Peter Keevney (1833-95) was a tea and coffee merchant and businessman. Conservative in politics, he became the Chair of the West Salford Conservative Association, served as a councillor for the St Thomas ward and was an Alderman and Mayor of Salford on two occasions. Born in Ireland the son of a farmer, Keevney was originally Roman Catholic later becoming a committed Wesleyan Methodist.  Keevney was closely associated with the rebuilding of the imposing Brunswick Wesleyan Methodist church (1880) on Broad Street, the Wesleyan Chapel (1880) at Irlams o th Height and the Cheetham Hill Wesleyan Chapel where he was a benefactor. He took on a series of civic and business roles including serving as president of the Salford Ragged Schools, Ellor Street, opening the reading room at the former Pendleton Old Hall in Charlestown in 1895 and chairing the Manchester and District Tea Merchants Association.

In 1853 Keevney had settled in Farnworth, Bolton where he joined the tea business of H Duffy.  Here he married Mary Jane Dearden, the daughter of a Farnworth cotton spinner. The Keevneys moved to Pendleton, initially living on Bolton Road and later at Grange Villas, 5 Eccles Old Road.  Keevney set up his tea blending business, The North of England Tea Company on Broad Street with offices on Corporation Street, Manchester and in London. In 1885, as his business prospered, Keevney built a purpose built blending warehouse on Cobden Street, Pendleton to the designs of the architect, Henry Lord, a fellow Conservative councillor. A full description of this building, which still exists, was included in Manchester Faces and Places in 1891-

Two elevations (top) for Peter Keevney’s tea warehouse on Cobden Street. Designed by Henry Lord in 1885, the building still exists and has also been a clothing factory and church during its history. The plans show how Lord made full use of a very difficult site.

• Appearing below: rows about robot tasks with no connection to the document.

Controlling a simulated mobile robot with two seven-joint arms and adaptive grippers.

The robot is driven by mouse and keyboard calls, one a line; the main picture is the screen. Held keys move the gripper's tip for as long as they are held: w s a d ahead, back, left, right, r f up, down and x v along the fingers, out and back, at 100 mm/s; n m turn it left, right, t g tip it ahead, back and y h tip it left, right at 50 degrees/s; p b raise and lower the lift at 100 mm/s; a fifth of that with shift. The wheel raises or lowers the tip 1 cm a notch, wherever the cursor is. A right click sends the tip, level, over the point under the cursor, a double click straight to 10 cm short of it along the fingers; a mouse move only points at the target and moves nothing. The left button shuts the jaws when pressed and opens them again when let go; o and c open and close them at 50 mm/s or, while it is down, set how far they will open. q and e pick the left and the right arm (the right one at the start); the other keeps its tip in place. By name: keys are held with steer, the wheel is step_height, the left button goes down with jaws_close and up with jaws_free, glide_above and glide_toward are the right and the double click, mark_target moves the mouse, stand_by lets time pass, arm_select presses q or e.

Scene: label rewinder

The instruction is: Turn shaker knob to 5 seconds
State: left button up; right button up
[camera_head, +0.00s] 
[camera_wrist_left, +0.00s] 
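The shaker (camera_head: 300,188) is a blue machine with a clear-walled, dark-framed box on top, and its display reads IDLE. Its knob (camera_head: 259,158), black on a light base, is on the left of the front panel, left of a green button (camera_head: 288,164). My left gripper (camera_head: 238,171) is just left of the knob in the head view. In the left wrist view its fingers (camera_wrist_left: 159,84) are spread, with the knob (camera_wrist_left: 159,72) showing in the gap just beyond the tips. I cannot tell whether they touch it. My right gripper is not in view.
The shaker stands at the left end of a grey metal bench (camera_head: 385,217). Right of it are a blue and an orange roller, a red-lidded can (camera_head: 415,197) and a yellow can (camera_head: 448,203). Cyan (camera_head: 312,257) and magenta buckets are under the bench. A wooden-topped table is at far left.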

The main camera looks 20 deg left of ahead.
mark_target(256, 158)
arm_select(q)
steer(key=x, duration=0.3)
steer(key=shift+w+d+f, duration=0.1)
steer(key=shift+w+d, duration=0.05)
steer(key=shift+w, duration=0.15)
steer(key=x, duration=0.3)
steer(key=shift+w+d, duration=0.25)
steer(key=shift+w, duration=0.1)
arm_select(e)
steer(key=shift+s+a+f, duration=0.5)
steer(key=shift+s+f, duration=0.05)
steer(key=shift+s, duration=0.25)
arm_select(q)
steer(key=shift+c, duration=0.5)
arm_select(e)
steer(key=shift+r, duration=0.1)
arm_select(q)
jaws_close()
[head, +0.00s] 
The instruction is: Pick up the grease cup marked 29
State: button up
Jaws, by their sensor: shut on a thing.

‘’this beautiful block of building is of red brick with a pleasing and substantial form of architecture. It was erected some ten years ago, is of gusset shape, with cart roads on either side, and occupies, with the outbuildings and yards, upwards of half an acre of ground. The front elevation being decidedly semi-circular, the building has a more imposing and thoroughly English air than it would otherwise have. It is four storeys high surmounted with a ventilating dome, which admits pure currents of air upon the suction pump principle. To the most casual observer it is evident that the proprietor of this building has no inconsiderable sanitary knowledge, and that in erecting it he had an eye to lofty, well-lighted rooms, in which the company’s teas would be properly stored and treated. The rooms being spacious, the windows are correspondingly large, hence through them penetrates a clear healthy flood of regulated light. This applies to the various storeys of the warehouse. The rooms are about 150 ft. long, 18 to 20 ft. high, and proportionately broad. The floors are supported by powerful wood and iron beams, and the ceilings are all double to prevent the falling of dust. We were delighted to notice that in this establishment order and tidiness prevail everywhere, and that the floors, machinery and utensils are kept scrupulously clean. The whole building is heated by a patent hot-water apparatus which keeps a pure, uniform temperature throughout the warehouse all the year round. At night the place is lighted with the celebrated Wenham lamps, which are unequalled in points of economy, intensity, purity and steadiness of light’.

Peter Keevney’s tea warehouse on Cobden Street, Pendleton in 2019. Comparison with the drawings (above) show that the original facade is relatively untouched. The warehouse was later extended on the Cobden Street side. It is now used as a church and community centre.

The article goes on to describe the admirable working conditions of the female workforce but falls short of revealing the minutiae of the blending and mixing methods employed. Not surprisingly Keevney’s teas were imported from India, China and Ceylon.

Keevney and his wife had two daughters, Marian and Lizzie Maud, and a son, Robert William, who died aged twelve in 1877. Mary Jane died in 1887 at the age of 53.  In 1895 Keevney died unexpectedly of pneumonia at Ash Lawn, Broughton and was interred at St Mark’s Worsley with his wife and son. Described in his obituary as genial, blunt and hearty he left £33,777.